Not wanting to ramble on in the comments field and needing a blog topic for this week, below you will find my tips for the grieving and their friends & followers online. Before you read on you may want to look at Scott's article for the complete background to this post and some great comments from his readers.
Social Media Considerations for the Grieving
Yes, we all mourn differently. If you are a heavy social media user it may feel natural to include news of your loss in those forums. Do what makes you comfortable, but before you update that status or send that tweet consider a few things:
- Are there people who don't yet know about the death that should find out more directly? Although not quite second-hand, hearing about something via a wall post or public tweet is far from personal. Take reasonable steps to make sure that the people who should know first do. Some people should probably get a phone call, while others may just need a quick email or text message. Try not to let someone very close to you or the deceased feel like he or she was the last to know.
- Consider the privacy of other survivors. It is likely that other people in your network are suffering the same loss, but they may prefer to grieve in private.

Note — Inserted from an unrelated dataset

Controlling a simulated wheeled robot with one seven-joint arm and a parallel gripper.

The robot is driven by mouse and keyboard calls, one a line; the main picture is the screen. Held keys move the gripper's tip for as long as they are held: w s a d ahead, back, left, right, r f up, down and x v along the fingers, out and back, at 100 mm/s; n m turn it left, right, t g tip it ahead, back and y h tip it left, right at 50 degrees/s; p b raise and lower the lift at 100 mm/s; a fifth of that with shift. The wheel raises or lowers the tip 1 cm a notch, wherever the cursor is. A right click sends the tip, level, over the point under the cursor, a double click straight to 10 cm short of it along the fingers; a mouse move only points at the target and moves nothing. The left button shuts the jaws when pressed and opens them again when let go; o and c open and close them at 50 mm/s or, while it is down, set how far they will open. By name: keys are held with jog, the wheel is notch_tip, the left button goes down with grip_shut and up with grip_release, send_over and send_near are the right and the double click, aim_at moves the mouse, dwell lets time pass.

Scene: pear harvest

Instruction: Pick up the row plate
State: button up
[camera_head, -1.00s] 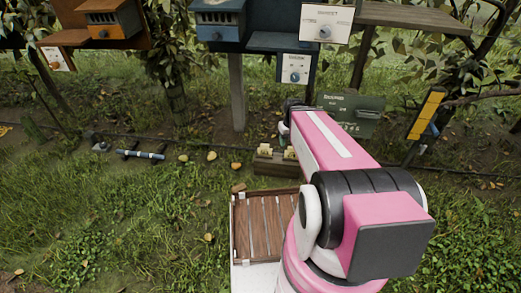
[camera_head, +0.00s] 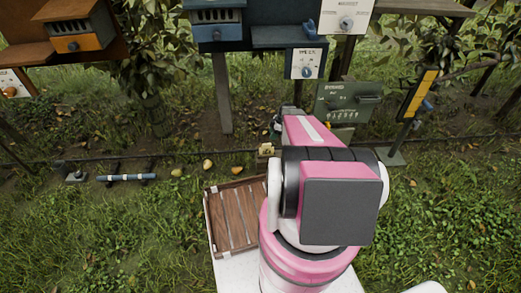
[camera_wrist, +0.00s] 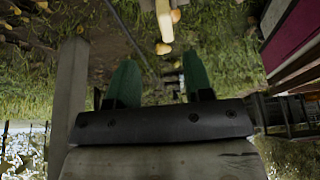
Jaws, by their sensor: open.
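A slatted wooden crate (camera_head: 234,218) is left of my arm. Several pears (camera_head: 207,165) and a blue bar (camera_head: 126,178) lie on the ground. A green box (camera_head: 345,103) and a blue cabinet (camera_head: 245,32) stand behind. A grey post (camera_head: 222,95) is near the gripper's left.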

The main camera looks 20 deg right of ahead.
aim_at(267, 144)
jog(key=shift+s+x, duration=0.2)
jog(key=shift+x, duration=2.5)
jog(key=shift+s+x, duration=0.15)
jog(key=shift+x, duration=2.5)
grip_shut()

Realize that posting something, for example, about a friend passing away may result in a lot of unwanted messages to the friend's spouse from mutual friends. Take care not to broadcast information that other's may prefer to keep private.

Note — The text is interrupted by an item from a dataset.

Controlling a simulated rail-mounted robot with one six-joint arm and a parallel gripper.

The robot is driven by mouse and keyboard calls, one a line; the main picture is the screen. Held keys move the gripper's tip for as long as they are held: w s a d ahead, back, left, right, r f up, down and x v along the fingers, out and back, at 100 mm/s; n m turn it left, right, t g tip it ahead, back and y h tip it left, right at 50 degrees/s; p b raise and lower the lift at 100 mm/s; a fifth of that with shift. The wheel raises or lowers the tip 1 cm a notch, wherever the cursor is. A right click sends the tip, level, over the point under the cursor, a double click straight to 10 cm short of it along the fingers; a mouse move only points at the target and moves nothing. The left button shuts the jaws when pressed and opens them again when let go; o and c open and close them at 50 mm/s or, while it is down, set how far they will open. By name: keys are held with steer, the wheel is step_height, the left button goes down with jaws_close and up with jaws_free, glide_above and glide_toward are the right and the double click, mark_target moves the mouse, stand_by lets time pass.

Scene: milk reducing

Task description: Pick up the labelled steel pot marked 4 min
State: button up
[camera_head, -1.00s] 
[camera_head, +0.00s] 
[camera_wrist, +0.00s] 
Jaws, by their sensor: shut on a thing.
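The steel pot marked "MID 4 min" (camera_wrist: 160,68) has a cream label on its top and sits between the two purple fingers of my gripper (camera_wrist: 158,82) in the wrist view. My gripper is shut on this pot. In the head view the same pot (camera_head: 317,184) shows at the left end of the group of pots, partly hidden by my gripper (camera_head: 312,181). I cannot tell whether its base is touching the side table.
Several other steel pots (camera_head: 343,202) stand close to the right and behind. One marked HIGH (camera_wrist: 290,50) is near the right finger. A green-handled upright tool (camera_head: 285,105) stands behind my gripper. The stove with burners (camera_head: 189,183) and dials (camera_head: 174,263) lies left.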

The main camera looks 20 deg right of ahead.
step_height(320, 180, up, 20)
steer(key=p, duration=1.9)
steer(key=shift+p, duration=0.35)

- Don't grieve on LinkedIn. You wouldn't put the date of your brother's death on your resume, so don't put it on a professional networking site. Ditto for professional blogs. For example, this blog has a specific purpose: providing etiquette tips and other advice. An obituary does not belong here, although I have written about loss on a personal blog.
For Online Friends and Followers of the Bereaved
So, somewhere between Farmville updates and bit.ly links you see that someone someone is grieving. How should you react? (Note: This advice is for people who are not particularly close to the other person: the casual connection or follower. Of course, close friends should offer additional support than that described here , but that is most appropriate out of public channels.)

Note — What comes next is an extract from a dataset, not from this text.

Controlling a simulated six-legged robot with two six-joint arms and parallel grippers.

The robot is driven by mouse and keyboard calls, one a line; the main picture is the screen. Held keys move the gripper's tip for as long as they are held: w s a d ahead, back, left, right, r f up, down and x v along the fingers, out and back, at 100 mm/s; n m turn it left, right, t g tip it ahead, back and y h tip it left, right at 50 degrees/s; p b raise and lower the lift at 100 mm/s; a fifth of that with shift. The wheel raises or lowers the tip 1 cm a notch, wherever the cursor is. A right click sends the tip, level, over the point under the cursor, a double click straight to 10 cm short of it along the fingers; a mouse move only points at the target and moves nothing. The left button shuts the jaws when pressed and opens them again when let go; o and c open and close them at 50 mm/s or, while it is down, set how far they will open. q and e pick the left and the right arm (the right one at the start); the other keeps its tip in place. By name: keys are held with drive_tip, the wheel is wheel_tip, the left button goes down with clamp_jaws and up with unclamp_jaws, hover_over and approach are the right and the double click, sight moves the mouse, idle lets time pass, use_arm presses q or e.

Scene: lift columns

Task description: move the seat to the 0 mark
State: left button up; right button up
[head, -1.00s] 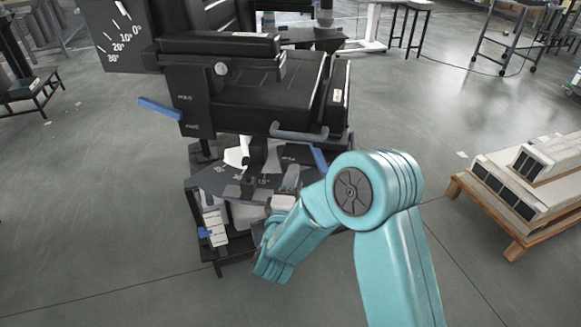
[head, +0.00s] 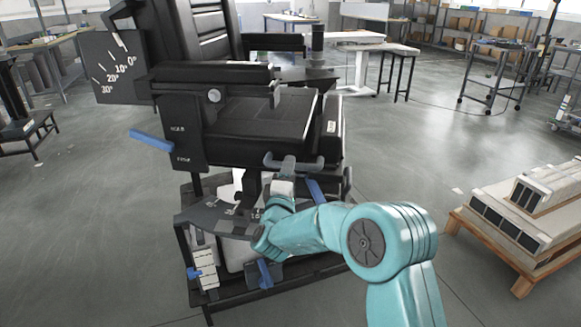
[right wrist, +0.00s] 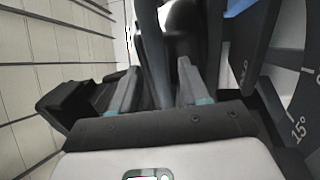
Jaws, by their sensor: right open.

- Do not click "Like." At first you may think you'd clearly never do that, but imagine a post similar to "Grandma is at peace now." You like being at peace, right? That's good, right? Yes, but still don't click like. It's too easily misinterpreted.
- Keep it simple. My husband often says that people online are just looking for a gentle squeeze on the arm. A simple "I'm sorry for your loss" goes a long way. Too much outpouring of sympathy from someone who follows your tweets or who you haven't spoken to since high school can feel awkward. And unless requested, advice can be unwelcome in early stages of grief.
- But don't say, "I'm sorry to hear that." Although not what people mean, this literally says that you are sorry to have found out about the person's loss not that you are sorry the loss occurred. Banish this phrase from your writing and your speech.
- Don't politicize the death. Unless the bereaved is championing a certain cause in honor of the deceased, don't use their grief post as a forum for proselytizing. For instance, when a soldier dies the family and friends don't want to hear your views on war.
- Don't judge. Maybe you would never consider posting about personal loss online. Maybe you think it's tacky. Fine. Don't be tacky yourself by confronting a grieving person about their choice to post. Ignore the update. If you are really offended, unfriend or unfollow. The only exception is if you are a family member or close friend of the deceased. In that case it is appropriate to politely request that an offending post be removed, but realize that the author may not do so.